Southbound Estimate Trend: In the past 30 days, the Zacks Consensus Estimate for fiscal 2024 and fiscal 2025 earnings has been revised down by 3.4% and 3.3%, respectively.

Some Solid Staple Bets

Inter Parfums (IPAR - Free Report) , which manufactures, markets and distributes a range of fragrances and fragrance-related products, currently sports a Zacks Rank #1 (Strong Buy). You can see the complete list of today’s Zacks #1 Rank stocks here.

The Zacks Consensus Estimate for Inter Parfums’ current financial-year sales indicates 19.7% growth from the year-ago reported figure. IPAR has a trailing four-quarter earnings surprise of 45.9% on average.

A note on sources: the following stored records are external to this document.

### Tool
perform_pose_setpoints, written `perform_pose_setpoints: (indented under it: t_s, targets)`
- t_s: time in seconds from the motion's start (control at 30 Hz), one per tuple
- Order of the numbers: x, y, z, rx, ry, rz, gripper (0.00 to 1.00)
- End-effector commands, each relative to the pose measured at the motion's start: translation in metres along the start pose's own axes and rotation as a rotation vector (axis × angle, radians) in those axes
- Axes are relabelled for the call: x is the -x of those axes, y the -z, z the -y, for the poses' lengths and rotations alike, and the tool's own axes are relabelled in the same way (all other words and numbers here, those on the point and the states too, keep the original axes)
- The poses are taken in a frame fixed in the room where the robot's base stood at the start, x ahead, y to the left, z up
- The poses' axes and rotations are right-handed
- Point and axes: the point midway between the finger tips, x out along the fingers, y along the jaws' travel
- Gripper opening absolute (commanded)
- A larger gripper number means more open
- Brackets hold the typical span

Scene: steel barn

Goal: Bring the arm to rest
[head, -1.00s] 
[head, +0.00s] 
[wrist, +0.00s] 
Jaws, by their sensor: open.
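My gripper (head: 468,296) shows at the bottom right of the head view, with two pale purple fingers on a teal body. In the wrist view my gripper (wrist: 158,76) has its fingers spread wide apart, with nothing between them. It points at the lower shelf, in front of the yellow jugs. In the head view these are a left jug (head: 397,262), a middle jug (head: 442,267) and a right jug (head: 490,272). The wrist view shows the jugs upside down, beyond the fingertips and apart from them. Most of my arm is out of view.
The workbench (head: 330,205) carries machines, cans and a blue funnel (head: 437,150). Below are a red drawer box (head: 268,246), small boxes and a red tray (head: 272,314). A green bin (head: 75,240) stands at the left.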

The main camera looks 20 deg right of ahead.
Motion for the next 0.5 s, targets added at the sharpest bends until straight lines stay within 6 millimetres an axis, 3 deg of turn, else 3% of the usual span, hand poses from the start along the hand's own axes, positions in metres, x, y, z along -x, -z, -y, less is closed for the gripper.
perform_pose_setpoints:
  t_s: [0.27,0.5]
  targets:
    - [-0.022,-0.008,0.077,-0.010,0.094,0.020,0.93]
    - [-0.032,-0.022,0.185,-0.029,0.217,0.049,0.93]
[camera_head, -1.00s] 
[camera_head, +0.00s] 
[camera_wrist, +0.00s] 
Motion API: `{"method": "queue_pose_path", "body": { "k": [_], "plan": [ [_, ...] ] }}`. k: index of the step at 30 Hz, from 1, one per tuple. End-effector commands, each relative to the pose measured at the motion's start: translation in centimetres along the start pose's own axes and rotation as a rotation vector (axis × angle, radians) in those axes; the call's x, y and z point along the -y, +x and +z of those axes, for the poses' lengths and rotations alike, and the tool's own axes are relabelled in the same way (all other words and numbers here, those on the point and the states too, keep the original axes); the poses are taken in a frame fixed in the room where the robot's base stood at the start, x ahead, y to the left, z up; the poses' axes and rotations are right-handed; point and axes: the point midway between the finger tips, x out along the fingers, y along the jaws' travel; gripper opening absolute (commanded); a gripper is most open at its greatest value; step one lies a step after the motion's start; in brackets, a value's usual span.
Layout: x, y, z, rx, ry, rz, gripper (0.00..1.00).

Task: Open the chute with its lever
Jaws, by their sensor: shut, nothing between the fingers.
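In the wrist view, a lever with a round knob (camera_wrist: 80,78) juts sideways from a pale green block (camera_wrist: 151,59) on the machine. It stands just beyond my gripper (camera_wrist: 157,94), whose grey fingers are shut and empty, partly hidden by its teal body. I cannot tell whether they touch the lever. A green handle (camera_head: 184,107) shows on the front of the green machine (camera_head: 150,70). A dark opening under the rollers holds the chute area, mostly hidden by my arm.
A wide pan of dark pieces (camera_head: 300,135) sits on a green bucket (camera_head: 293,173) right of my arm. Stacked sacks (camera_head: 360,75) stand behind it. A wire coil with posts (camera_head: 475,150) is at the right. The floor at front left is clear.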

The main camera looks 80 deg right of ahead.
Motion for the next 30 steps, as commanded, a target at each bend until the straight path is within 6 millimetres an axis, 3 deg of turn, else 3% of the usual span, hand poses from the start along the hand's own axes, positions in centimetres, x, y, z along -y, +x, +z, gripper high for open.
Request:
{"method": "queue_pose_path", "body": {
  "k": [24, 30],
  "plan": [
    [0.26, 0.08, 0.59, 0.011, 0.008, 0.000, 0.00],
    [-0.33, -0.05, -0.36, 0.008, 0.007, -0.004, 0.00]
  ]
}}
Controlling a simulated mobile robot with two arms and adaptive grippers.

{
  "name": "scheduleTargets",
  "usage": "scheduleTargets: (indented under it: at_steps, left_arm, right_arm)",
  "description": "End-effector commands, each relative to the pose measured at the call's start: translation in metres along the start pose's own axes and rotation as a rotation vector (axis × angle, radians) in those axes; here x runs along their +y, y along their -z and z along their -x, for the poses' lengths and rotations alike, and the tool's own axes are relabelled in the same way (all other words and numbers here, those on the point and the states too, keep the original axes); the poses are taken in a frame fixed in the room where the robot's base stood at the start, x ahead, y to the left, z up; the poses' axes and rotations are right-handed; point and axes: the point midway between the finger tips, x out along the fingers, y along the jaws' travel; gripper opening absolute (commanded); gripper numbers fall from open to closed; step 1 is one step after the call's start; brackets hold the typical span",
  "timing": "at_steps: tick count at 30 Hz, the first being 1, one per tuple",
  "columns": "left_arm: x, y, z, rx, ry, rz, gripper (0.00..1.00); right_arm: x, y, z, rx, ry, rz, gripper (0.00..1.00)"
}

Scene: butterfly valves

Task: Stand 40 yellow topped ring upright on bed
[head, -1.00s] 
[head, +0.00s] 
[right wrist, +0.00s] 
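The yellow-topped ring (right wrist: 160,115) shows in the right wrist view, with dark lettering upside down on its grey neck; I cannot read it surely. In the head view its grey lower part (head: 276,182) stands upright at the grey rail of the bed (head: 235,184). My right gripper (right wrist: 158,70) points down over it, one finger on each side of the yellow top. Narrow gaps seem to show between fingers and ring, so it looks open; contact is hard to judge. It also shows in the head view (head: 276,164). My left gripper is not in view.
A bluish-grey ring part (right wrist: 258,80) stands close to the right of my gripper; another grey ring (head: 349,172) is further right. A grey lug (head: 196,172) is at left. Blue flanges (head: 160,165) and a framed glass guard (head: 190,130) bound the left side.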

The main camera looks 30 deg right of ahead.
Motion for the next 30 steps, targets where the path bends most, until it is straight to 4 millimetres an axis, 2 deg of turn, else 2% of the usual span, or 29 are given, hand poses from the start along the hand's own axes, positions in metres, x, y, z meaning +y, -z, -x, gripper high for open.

Helen of Troy (HELE - Free Report) , a provider of several consumer products, currently has a Zacks Rank #2 (Buy). HELE’s expected EPS growth rate for three to five years is 8%.

The Zacks Consensus Estimate for Helen of Troy’s current fiscal-year sales suggests a decline of 2.9% from the year-ago reported numbers. HELE has a trailing four-quarter earnings surprise of 8.1%, on average.

Ingredion Incorporated (INGR - Free Report) , a producer and distributor of sweeteners, nutrition ingredients and biomaterial solutions, currently carries a Zacks Rank #2.

The Zacks Consensus Estimate for INGR’s current financial-year earnings per share is expected to rise by 23.9% from the corresponding year-ago reported figure.